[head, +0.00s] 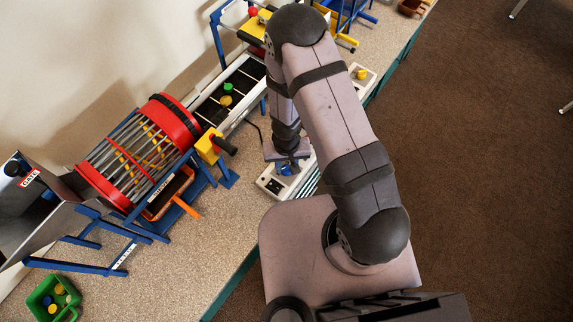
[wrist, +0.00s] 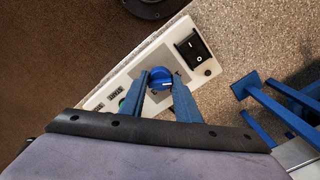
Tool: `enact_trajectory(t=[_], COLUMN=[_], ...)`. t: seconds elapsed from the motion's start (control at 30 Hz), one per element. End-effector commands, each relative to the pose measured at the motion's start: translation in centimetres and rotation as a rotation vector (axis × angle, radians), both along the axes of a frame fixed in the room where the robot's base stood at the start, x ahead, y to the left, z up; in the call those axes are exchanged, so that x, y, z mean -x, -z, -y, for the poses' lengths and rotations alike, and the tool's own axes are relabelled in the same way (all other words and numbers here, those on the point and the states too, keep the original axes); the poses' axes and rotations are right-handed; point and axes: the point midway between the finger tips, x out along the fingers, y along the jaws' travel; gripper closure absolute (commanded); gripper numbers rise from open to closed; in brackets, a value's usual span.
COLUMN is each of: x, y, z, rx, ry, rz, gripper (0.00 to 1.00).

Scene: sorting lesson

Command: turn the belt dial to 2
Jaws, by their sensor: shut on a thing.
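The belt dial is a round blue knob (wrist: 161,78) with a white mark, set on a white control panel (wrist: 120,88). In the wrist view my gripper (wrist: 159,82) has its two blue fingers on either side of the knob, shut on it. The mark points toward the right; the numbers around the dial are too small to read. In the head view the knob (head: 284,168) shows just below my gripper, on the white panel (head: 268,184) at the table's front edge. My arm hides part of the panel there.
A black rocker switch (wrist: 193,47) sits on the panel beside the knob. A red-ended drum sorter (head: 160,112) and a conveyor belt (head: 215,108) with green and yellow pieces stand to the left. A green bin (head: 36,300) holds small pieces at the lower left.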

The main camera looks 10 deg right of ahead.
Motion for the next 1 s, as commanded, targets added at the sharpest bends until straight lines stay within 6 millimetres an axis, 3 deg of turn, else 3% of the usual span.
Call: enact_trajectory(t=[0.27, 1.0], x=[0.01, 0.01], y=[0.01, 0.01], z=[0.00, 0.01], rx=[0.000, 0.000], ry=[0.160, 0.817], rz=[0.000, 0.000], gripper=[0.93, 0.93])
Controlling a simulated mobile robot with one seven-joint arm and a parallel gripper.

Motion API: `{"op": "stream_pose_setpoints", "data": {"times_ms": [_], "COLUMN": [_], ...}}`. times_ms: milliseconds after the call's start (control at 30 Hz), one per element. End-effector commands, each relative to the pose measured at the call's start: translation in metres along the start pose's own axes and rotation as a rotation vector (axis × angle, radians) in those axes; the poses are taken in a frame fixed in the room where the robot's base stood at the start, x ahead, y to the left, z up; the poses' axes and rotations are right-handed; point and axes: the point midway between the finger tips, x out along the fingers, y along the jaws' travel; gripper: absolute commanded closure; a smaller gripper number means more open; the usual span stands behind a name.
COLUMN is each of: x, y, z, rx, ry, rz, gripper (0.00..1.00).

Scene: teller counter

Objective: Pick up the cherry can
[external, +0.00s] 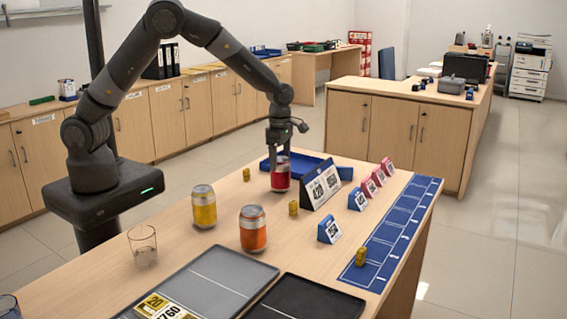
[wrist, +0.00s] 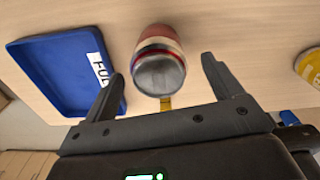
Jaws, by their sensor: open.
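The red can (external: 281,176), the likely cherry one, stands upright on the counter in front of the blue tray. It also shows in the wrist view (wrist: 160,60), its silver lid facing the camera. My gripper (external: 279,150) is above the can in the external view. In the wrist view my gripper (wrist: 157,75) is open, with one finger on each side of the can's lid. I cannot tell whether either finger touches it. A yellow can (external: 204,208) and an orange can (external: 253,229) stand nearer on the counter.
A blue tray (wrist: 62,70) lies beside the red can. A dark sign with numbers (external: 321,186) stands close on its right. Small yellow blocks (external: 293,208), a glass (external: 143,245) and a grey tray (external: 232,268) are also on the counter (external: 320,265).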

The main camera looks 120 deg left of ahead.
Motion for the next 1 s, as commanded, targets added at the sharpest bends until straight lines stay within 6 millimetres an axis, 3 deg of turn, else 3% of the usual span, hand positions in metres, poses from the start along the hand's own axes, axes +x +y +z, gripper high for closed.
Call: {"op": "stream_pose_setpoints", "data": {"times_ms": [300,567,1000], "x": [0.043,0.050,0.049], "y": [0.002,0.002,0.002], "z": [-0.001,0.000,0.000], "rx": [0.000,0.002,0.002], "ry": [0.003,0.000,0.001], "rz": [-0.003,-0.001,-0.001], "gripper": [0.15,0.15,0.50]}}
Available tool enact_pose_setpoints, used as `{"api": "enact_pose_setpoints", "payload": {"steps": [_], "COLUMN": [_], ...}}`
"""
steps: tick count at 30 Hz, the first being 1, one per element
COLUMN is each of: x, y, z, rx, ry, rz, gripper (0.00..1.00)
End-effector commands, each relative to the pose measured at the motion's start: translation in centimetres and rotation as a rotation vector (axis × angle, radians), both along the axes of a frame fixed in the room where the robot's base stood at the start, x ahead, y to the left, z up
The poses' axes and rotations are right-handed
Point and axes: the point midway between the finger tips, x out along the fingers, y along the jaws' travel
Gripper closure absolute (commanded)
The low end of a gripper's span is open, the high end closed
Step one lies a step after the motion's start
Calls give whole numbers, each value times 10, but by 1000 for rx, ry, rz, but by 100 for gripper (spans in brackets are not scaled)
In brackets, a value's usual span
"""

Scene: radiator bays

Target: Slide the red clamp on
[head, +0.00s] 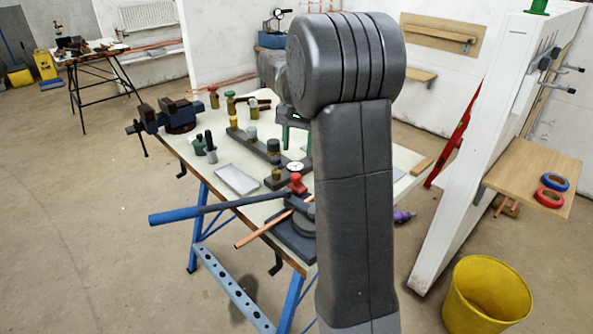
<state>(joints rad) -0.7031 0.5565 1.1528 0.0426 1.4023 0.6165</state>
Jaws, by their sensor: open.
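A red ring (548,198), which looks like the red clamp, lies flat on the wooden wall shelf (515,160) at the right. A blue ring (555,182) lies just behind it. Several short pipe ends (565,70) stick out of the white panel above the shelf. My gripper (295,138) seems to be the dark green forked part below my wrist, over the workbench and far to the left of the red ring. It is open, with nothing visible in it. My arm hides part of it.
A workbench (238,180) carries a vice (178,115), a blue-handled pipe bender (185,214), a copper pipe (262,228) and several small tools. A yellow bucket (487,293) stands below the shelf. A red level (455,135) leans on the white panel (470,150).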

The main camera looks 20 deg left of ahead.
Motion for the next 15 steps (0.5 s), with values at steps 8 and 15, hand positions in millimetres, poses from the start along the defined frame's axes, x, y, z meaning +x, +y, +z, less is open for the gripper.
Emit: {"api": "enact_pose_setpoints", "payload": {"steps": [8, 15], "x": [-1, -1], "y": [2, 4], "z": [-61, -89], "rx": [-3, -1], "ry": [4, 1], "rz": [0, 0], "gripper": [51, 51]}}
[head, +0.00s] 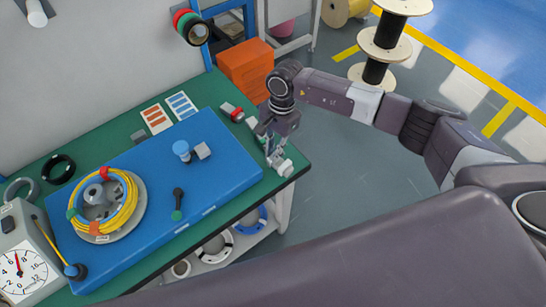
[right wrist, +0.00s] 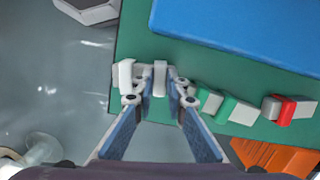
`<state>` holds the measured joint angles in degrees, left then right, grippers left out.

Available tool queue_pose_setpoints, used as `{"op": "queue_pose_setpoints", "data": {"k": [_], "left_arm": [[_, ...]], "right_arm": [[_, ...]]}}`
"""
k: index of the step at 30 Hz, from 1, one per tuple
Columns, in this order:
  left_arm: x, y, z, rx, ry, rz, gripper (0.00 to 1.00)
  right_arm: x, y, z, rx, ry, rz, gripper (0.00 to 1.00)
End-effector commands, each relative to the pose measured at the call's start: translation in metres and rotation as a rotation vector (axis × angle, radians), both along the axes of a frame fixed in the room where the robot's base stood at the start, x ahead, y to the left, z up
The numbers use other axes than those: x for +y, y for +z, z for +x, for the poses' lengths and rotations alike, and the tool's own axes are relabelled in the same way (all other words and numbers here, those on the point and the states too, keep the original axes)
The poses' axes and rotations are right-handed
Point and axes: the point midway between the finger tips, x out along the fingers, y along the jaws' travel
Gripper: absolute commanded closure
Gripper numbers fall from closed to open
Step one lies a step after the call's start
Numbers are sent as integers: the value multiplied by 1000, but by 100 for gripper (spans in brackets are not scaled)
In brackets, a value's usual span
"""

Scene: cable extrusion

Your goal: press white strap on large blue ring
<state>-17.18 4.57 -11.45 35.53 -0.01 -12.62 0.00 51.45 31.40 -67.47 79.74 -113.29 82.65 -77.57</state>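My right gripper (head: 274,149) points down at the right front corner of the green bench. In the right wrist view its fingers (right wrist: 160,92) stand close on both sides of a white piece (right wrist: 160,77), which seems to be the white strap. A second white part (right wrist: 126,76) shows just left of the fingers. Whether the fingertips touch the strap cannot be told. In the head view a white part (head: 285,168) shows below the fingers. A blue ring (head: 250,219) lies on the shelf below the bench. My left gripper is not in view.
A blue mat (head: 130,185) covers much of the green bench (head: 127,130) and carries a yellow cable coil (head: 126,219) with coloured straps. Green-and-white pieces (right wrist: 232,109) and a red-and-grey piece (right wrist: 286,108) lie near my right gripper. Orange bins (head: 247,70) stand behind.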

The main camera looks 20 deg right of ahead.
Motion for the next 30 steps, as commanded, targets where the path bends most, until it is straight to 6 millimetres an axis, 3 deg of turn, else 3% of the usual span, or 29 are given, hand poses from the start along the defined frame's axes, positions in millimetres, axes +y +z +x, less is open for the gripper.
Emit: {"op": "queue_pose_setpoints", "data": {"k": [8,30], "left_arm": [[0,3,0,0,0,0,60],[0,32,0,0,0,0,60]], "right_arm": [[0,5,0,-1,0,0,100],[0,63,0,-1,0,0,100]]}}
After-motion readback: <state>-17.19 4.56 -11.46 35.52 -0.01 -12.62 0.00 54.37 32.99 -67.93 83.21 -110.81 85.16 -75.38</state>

★ ★ ★ ★ ★ ★ ★

§ **Short exercise**
Exactly repeat the lines from the line with "Scene: sorting lesson" to the line with "Controlling a simulated", including both, and output nothing else.

§ **Exercise result**
Scene: sorting lesson

Command: turn the belt dial to 2
Jaws, by their sensor: shut on a thing.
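The belt dial is a round blue knob (wrist: 161,78) with a white mark, set on a white control panel (wrist: 120,88). In the wrist view my gripper (wrist: 159,82) has its two blue fingers on either side of the knob, shut on it. The mark points toward the right; the numbers around the dial are too small to read. In the head view the knob (head: 284,168) shows just below my gripper, on the white panel (head: 268,184) at the table's front edge. My arm hides part of the panel there.
A black rocker switch (wrist: 193,47) sits on the panel beside the knob. A red-ended drum sorter (head: 160,112) and a conveyor belt (head: 215,108) with green and yellow pieces stand to the left. A green bin (head: 36,300) holds small pieces at the lower left.

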The main camera looks 10 deg right of ahead.
Motion for the next 1 s, as commanded, targets added at the sharpest bends until straight lines stay within 6 millimetres an axis, 3 deg of turn, else 3% of the usual span.
Call: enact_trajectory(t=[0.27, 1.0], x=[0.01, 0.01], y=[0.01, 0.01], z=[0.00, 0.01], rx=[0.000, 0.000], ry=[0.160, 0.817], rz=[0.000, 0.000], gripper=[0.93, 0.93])
Controlling a simulated mobile robot with one seven-joint arm and a parallel gripper.

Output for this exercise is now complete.